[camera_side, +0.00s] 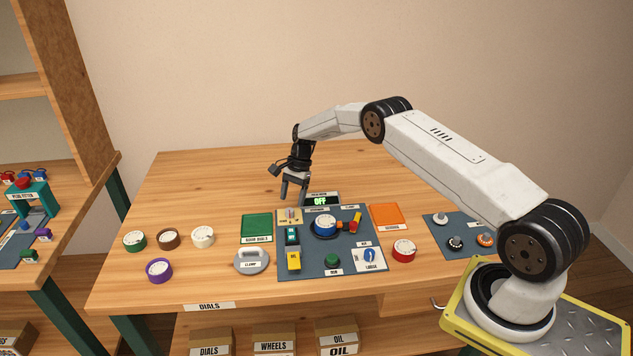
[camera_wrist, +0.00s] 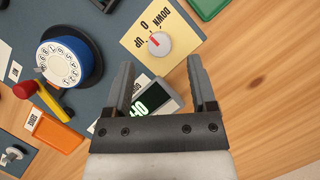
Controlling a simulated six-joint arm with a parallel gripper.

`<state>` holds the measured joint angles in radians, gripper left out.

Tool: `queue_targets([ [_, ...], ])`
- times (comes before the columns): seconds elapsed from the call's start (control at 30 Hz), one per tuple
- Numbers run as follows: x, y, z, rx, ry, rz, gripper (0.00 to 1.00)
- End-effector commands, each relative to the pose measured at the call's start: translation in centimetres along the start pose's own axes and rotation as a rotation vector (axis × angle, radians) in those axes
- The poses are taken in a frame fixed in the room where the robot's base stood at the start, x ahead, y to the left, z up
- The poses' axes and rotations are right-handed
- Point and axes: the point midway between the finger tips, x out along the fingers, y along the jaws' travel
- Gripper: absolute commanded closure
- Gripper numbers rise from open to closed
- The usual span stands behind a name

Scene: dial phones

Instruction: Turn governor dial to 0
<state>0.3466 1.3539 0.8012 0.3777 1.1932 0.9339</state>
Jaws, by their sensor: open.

::::::::::

Challenge
Within the listing above, give again exactly every line from the line with "- End-effector commands, each" through the line with "Instruction: Turn governor dial to 0", both included, and no other line.

Problem solution
- End-effector commands, each relative to the pose measured at the call's start: translation in centimetres along the start pose's own axes and rotation as a rotation vector (axis × angle, radians) in those axes
- The poses are taken in a frame fixed in the room where the robot's base stood at the start, x ahead, y to the left, z up
- The poses' axes and rotations are right-handed
- Point and axes: the point midway between the finger tips, x out along the fingers, y along the jaws' travel
- Gripper: absolute commanded closure
- Gripper numbers rise from open to closed
- The usual span stands behind a name

Scene: dial phones

Instruction: Turn governor dial to 0

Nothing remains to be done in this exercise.